Laura Lippman, as most crime fiction fans already know, is married to David Simon, executive producer of The Wire. And if you’ve ever talked to anyone even peripherally connected with that show, you know it’s as far from Hollywood as you can get. Simon is a former journalist. Most of his writing staff were either novelists (George Pelecanos and Dennis Lehane), many of the cops Homicide: Life in the Streets were based on, and even a few of the criminals those same cops once prosecuted. The result? An unglamorous, realistic depiction of a struggling port city.

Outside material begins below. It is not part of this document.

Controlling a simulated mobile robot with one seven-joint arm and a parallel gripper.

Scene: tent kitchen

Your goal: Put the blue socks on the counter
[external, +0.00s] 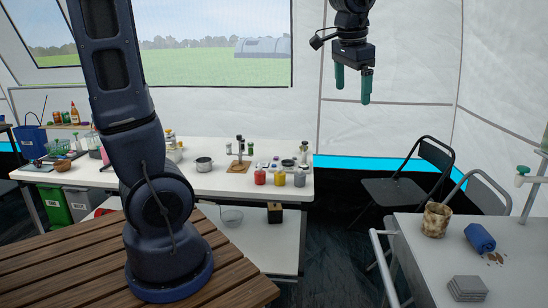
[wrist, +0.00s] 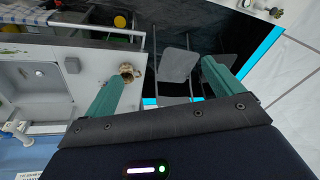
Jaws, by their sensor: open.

Another Thing to Fall is about none of that. No, this outing for Lippman’s Tess Monaghan is about everything you’ve ever heard about Hollywood: neurotic show runners and writers, self-absorbed actors, and back-stabbing staffers, all just as real as The Wire, only Baltimore is more of an escape for the reader than the site of an unrelenting struggle to survive. (Hey, I’ve been to Baltimore. Both Lippman and Simon’s Baltimores are very real.) It’s the folks from the fantasy factory that make you want to look for Omar Little to borrow his sawed-off and some ammo.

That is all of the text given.